Your instructions: Pictures stay out of the copy; output exactly the lines from the one containing "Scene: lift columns" through the end of the material.

Input:
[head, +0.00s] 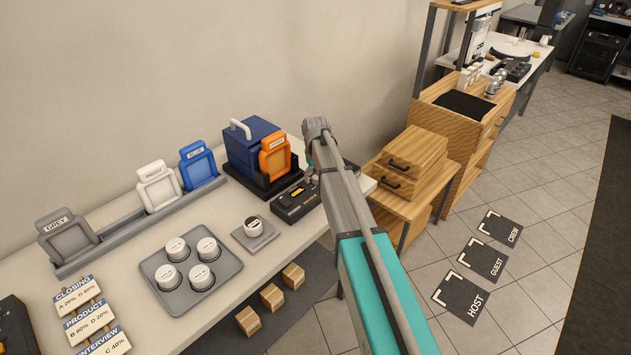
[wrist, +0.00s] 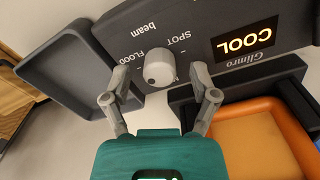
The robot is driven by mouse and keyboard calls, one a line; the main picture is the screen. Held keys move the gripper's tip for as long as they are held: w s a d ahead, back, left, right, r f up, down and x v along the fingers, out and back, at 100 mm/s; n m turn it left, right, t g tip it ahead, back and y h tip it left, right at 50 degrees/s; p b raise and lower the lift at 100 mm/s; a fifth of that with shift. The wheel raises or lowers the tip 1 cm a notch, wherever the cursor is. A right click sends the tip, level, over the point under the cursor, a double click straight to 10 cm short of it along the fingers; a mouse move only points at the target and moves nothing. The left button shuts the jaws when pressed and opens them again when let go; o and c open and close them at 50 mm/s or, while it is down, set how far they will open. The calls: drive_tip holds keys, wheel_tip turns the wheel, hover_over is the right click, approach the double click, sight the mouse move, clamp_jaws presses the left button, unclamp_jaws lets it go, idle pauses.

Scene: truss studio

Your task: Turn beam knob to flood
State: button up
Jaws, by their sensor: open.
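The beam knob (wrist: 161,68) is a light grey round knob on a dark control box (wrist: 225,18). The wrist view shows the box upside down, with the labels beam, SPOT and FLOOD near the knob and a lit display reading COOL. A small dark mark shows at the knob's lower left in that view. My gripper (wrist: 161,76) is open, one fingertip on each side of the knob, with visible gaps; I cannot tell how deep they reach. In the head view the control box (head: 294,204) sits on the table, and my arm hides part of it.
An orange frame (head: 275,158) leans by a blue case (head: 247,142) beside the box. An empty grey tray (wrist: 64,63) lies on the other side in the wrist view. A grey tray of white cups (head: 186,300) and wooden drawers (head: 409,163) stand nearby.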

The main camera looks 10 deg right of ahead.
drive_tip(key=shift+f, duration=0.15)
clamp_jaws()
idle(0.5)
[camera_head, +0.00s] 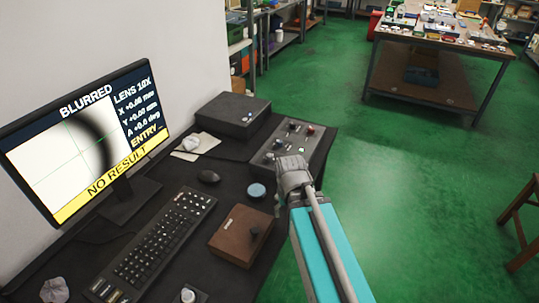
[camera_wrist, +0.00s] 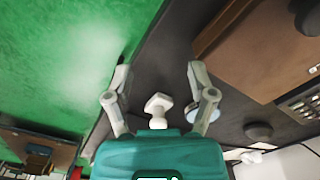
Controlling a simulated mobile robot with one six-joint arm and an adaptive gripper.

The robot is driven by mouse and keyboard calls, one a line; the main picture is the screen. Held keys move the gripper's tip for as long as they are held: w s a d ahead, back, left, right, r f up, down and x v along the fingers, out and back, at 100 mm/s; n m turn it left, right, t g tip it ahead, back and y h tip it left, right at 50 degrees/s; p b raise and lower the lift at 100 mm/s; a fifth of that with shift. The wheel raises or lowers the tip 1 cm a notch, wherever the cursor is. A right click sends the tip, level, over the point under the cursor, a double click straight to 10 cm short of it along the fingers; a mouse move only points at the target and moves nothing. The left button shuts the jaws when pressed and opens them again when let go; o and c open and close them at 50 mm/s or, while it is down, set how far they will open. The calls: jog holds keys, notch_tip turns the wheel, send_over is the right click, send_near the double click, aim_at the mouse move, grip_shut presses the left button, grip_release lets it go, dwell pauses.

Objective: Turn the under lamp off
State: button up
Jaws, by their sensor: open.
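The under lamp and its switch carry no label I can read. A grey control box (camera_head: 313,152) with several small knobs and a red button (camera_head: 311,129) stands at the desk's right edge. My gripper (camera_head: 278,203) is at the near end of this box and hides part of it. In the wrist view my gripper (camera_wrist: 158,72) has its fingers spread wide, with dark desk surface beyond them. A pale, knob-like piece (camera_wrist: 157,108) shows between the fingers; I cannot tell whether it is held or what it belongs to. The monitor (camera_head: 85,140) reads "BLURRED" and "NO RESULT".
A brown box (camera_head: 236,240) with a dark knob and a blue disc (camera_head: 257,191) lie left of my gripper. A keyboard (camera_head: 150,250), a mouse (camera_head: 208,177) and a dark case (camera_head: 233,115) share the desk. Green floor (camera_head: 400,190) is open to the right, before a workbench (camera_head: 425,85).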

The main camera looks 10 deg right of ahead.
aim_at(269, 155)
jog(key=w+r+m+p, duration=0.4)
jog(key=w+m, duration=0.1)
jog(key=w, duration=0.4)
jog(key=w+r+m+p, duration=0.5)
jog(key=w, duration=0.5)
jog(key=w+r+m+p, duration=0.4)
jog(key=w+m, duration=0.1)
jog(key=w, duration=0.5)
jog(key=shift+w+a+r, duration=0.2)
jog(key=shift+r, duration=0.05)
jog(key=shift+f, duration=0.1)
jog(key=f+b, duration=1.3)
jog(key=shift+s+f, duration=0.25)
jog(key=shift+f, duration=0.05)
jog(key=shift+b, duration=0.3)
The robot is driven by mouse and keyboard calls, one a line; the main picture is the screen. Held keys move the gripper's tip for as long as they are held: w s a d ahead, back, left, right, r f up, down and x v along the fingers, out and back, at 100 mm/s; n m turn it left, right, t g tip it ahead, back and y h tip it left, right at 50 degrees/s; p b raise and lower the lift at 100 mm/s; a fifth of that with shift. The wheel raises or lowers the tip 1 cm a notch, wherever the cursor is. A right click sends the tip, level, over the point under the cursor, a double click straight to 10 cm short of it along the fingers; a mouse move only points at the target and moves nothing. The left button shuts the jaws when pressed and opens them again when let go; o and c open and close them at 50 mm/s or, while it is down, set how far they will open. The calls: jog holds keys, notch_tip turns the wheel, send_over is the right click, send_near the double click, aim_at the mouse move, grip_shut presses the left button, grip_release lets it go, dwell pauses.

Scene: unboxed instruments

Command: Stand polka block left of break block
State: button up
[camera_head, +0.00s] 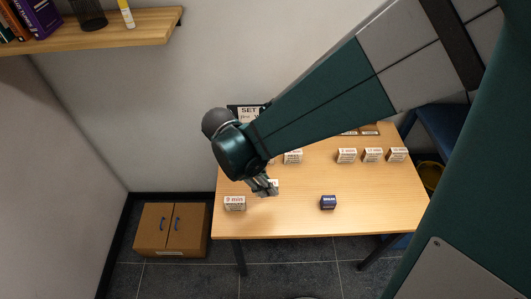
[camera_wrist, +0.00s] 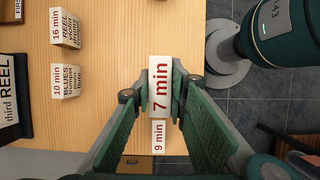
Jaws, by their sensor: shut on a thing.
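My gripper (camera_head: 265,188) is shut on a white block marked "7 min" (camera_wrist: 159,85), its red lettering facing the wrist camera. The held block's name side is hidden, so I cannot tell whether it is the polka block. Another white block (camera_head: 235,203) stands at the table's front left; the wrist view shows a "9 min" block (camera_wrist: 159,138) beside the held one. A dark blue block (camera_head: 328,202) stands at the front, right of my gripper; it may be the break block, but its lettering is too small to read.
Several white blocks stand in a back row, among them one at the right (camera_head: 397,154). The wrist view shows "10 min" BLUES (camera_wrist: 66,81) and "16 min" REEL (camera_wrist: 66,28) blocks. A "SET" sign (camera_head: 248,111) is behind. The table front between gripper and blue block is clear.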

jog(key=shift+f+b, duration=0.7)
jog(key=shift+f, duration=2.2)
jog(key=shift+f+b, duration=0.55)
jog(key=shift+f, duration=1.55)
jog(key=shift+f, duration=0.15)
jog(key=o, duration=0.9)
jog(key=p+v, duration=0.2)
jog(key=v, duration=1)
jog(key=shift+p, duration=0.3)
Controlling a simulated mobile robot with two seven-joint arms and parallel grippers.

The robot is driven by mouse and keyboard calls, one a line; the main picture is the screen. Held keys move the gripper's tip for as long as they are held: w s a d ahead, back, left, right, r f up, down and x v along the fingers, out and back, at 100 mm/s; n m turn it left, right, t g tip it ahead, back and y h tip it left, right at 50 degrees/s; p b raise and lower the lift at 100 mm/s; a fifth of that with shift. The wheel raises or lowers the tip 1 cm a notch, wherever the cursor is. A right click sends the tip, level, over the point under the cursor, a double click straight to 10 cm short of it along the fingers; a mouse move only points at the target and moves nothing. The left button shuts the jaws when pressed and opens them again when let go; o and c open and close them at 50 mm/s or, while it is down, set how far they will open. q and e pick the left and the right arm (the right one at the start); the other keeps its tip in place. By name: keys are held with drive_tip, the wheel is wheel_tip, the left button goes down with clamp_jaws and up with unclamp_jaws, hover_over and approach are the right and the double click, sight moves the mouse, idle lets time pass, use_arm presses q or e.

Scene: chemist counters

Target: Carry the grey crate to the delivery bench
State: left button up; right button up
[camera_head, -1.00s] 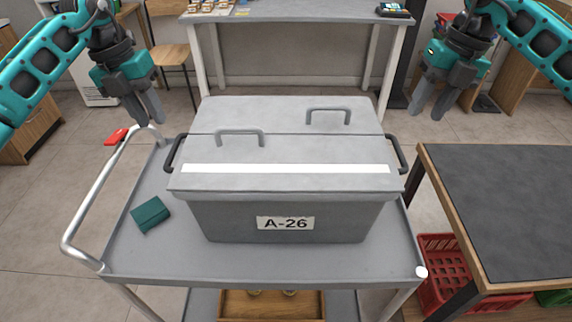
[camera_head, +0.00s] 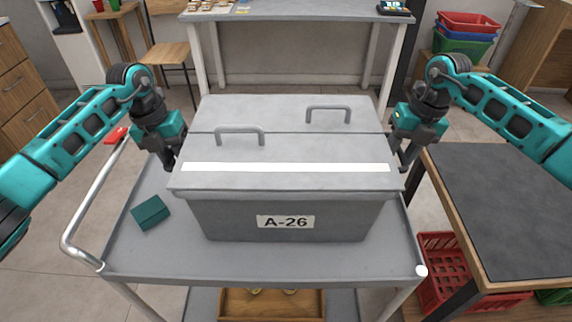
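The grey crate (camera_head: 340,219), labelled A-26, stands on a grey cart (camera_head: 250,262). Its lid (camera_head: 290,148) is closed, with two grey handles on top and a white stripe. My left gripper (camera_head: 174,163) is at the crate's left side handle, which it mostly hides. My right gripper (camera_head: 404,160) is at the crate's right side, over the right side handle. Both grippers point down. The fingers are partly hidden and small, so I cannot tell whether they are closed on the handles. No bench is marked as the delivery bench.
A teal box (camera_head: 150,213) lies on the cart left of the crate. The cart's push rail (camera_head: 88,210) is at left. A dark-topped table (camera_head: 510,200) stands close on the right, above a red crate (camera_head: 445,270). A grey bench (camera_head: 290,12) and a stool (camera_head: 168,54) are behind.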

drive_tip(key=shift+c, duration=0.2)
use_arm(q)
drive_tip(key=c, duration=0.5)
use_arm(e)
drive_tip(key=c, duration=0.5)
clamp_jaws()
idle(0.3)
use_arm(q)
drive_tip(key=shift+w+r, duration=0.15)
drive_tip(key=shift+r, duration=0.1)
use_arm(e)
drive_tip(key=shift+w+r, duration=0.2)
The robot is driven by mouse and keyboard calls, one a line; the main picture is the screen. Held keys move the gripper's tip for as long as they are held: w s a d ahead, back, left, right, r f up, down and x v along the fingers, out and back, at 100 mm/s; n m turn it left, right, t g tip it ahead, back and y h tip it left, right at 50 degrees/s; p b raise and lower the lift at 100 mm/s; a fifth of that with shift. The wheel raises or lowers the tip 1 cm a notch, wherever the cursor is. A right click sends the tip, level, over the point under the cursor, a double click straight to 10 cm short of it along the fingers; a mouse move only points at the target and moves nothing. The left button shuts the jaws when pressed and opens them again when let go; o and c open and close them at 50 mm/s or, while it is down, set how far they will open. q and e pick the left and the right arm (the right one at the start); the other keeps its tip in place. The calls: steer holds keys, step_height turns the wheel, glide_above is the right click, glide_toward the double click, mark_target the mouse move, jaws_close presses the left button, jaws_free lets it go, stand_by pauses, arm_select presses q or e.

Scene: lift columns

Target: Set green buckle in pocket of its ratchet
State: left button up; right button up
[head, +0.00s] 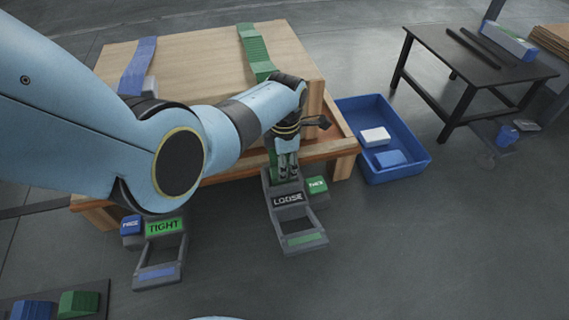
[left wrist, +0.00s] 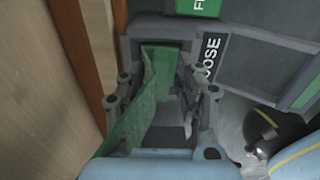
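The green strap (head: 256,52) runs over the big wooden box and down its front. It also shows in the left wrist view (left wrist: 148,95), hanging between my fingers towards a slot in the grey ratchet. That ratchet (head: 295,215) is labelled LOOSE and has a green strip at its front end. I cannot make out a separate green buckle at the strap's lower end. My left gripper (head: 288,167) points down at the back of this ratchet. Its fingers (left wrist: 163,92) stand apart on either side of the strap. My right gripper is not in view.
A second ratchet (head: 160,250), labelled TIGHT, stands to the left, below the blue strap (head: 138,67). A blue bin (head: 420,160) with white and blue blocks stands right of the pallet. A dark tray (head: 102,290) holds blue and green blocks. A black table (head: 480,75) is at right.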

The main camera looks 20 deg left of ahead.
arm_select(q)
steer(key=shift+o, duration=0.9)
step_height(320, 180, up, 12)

Response to this exercise:
Scene: lift columns

Target: Set green buckle in pocket of its ratchet
State: left button up; right button up
[head, +0.00s] 
[left wrist, +0.00s] 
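The green strap (head: 256,52) runs over the big wooden box and down its front. It also shows in the left wrist view (left wrist: 148,95), hanging between my fingers towards a slot in the grey ratchet. That ratchet (head: 295,215) is labelled LOOSE and has a green strip at its front end. I cannot make out a separate green buckle at the strap's lower end. My left gripper (head: 288,167) points down at the back of this ratchet. Its fingers (left wrist: 163,92) stand apart on either side of the strap. My right gripper is not in view.
A second ratchet (head: 160,250), labelled TIGHT, stands to the left, below the blue strap (head: 138,67). A blue bin (head: 420,160) with white and blue blocks stands right of the pallet. A dark tray (head: 102,290) holds blue and green blocks. A black table (head: 480,75) is at right.

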The main camera looks 20 deg left of ahead.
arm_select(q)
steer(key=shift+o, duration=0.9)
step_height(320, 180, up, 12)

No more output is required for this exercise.